The biggest challenge for women in the world, Fellingham said, is they don’t love themselves enough “but they are so worthy of love.”


Rotarians are very familiar with Shelter Boxes, which are sent to areas where natural disasters have taken place. But Kerri Murray, the president of the nonprofit, said that today they are “bringing peace to families who have been forced to lose everything.”


She noted that 88 million people around the world have been displaced – more than at any other time in recorded history. Women and children account for more than 75 percent of those displaced persons, she said in her presentation titled “Building Peace One Family at a Time: The Special Case of Women and Children in Conflict.”


A typical aid package includes a tent, tarp, rope, a cooking set, a solar light, water carriers and blankets.


Shelter Box is providing lights in the camps where displaced people are living so the women and girls can go to the bathroom safely at night.


Music – just like art – is also a useful tool in peacebuilding.

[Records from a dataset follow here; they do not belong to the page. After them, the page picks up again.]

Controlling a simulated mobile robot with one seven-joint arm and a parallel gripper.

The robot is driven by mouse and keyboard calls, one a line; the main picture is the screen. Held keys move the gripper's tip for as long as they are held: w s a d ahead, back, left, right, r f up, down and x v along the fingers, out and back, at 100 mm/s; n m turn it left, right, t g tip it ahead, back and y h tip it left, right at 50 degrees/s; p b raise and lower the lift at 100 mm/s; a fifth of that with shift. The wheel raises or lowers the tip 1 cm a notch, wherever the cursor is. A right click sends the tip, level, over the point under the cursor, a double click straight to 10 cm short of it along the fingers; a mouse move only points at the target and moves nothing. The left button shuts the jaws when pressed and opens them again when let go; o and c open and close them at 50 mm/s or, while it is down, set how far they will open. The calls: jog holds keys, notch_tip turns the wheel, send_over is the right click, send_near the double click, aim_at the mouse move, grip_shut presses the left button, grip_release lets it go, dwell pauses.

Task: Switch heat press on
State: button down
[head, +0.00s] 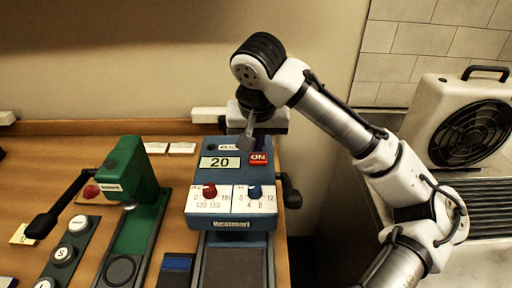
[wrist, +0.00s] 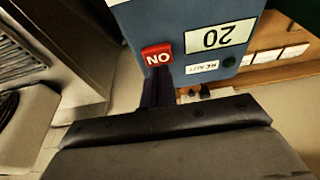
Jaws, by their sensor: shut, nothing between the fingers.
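The blue heat press (head: 231,222) stands on the wooden table, with a pale display reading 20 (head: 220,163), a red knob (head: 209,190) and a blue knob (head: 254,191). Its bright red switch (head: 258,158), marked ON, is at the panel's upper right. In the wrist view the switch (wrist: 157,55) appears upside down. My gripper (head: 246,141) is shut and empty, just above and left of the switch in the head view. In the wrist view its dark fingertips (wrist: 158,86) are right beside the switch; I cannot tell whether they touch it.
A green press (head: 134,185) with a black lever stands to the left, near a strip of round buttons (head: 66,254). A black side knob (head: 291,192) juts from the heat press's right. A fan unit (head: 465,120) stands farther right. White cards (head: 182,148) lie behind.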

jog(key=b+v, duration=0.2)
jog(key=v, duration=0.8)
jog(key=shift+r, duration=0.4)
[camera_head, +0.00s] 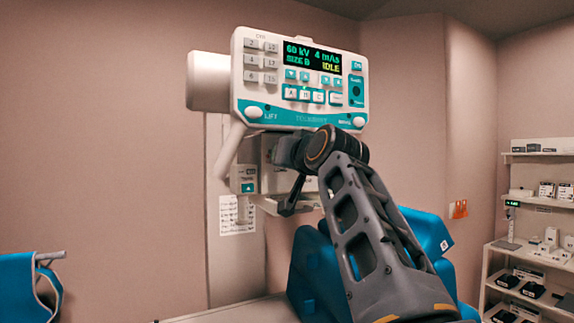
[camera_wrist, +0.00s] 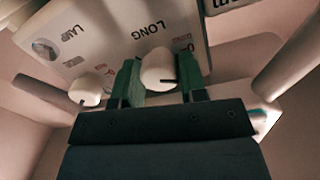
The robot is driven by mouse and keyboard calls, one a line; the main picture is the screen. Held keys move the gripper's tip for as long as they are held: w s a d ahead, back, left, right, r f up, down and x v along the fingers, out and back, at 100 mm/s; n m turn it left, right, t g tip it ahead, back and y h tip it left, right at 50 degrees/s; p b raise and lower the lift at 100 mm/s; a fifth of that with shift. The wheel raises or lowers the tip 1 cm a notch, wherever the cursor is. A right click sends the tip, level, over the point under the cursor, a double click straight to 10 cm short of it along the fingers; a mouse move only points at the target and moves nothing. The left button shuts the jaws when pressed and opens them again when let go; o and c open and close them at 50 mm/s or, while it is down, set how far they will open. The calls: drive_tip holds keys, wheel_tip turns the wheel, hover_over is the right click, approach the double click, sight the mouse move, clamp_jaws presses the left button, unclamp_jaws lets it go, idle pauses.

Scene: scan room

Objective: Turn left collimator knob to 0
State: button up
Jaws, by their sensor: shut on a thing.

Josiah Bruney of Music Changing Lives offers an after-school program that includes dance, art, fashion, drawing and music. “We find out what the kids want and help that dream come true,” Bruney said in his presentation “Changing Lives One Note at a Time.”


The program’s success has been seen in lowered dropout rates. “We are helping the students develop skills for lifelong success,” he said. In every session, the students do a mindfulness and meditation piece.


“Write it, speak it, do it and it shall be,” Bruney tells the students. “Believe that you can be what you want to be.”


Music, he noted, “is the only universal language that brings peace.”
Bruney was accompanied by a young woman named Crystal who led the audience in making dreamcatchers. “To me,” she said, “they are storytelling. Everything in this world is made of dreams.


“As you weave, create the dream with your mind.”


Each attendee at the peace conference, which was convened by Crestline resident Rudy Westervelt, had a unique experience as there were 13 tracks of breakout sessions in eight time periods. Choosing which ones to attend was the challenge.